■ Stated problem ■
List, from the lines below, each one with "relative" in it.

■ Raw records ■
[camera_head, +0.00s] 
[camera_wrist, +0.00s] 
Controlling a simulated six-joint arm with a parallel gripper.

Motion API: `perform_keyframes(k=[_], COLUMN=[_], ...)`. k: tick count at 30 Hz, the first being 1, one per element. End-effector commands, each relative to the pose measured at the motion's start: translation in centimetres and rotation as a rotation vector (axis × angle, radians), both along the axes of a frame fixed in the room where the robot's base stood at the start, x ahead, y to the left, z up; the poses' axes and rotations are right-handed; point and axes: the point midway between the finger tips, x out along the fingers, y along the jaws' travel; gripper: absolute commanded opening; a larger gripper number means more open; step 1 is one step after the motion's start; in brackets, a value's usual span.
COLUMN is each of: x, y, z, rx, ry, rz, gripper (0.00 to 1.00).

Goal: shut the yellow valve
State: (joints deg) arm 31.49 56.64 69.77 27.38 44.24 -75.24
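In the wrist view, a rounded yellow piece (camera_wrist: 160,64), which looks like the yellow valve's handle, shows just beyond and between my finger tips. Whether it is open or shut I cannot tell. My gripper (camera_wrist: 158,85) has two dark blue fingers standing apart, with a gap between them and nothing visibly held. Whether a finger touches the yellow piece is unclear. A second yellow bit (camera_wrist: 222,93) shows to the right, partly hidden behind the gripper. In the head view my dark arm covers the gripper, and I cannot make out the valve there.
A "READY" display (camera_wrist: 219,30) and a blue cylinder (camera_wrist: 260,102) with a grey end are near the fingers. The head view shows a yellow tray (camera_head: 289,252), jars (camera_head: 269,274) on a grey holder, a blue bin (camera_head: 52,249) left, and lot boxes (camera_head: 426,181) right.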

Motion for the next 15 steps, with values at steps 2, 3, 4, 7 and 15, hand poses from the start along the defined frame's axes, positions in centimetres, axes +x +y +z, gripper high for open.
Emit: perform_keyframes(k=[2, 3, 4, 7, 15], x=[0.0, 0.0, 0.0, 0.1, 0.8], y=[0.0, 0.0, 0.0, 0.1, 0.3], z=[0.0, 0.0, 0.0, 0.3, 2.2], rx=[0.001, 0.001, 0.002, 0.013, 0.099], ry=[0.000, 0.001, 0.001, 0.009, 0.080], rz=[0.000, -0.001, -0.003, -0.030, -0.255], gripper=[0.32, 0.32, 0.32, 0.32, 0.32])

* * *

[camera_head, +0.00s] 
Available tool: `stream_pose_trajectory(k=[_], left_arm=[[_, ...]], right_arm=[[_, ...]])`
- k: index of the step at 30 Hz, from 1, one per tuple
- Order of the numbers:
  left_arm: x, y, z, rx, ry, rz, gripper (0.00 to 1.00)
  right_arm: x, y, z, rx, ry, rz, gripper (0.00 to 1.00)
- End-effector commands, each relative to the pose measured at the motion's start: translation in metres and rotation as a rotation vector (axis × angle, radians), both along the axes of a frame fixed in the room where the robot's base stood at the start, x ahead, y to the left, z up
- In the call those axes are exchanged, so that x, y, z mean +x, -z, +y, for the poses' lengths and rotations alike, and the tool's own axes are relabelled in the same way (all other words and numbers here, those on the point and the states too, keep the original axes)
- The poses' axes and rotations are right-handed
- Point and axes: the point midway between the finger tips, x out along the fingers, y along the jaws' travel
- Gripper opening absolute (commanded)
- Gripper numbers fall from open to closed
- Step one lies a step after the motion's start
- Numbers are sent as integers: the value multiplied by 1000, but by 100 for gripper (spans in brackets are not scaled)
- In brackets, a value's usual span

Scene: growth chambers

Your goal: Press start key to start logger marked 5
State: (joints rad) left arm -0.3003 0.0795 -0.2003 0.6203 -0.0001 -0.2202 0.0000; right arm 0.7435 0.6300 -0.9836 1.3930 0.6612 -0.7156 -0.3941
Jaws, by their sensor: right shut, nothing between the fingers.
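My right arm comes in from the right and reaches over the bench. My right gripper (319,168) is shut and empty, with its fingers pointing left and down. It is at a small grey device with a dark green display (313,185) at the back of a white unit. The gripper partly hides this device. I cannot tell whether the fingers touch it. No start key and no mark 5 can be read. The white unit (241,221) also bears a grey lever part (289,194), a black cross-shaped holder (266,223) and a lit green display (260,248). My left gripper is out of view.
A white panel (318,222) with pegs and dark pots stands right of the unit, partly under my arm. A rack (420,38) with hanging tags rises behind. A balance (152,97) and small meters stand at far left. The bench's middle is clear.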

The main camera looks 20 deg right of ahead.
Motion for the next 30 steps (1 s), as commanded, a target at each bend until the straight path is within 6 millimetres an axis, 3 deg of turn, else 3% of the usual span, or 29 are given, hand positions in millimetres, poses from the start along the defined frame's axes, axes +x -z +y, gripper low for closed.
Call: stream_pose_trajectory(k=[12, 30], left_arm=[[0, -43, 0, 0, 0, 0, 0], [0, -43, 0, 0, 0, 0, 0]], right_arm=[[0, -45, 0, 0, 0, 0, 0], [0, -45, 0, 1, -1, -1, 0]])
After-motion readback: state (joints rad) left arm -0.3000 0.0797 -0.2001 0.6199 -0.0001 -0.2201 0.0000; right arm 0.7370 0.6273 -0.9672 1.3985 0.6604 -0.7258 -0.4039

■ Task answer ■
Motion API: `perform_keyframes(k=[_], COLUMN=[_], ...)`. k: tick count at 30 Hz, the first being 1, one per element. End-effector commands, each relative to the pose measured at the motion's start: translation in centimetres and rotation as a rotation vector (axis × angle, radians), both along the axes of a frame fixed in the room where the robot's base stood at the start, x ahead, y to the left, z up; the poses' axes and rotations are right-handed; point and axes: the point midway between the finger tips, x out along the fingers, y along the jaws' travel; gripper: absolute commanded opening; a larger gripper number means more open; step 1 is one step after the motion's start; in brackets, a value's usual span.
- End-effector commands, each relative to the pose measured at the motion's start: translation in metres and rotation as a rotation vector (axis × angle, radians), both along the axes of a frame fixed in the room where the robot's base stood at the start, x ahead, y to the left, z up

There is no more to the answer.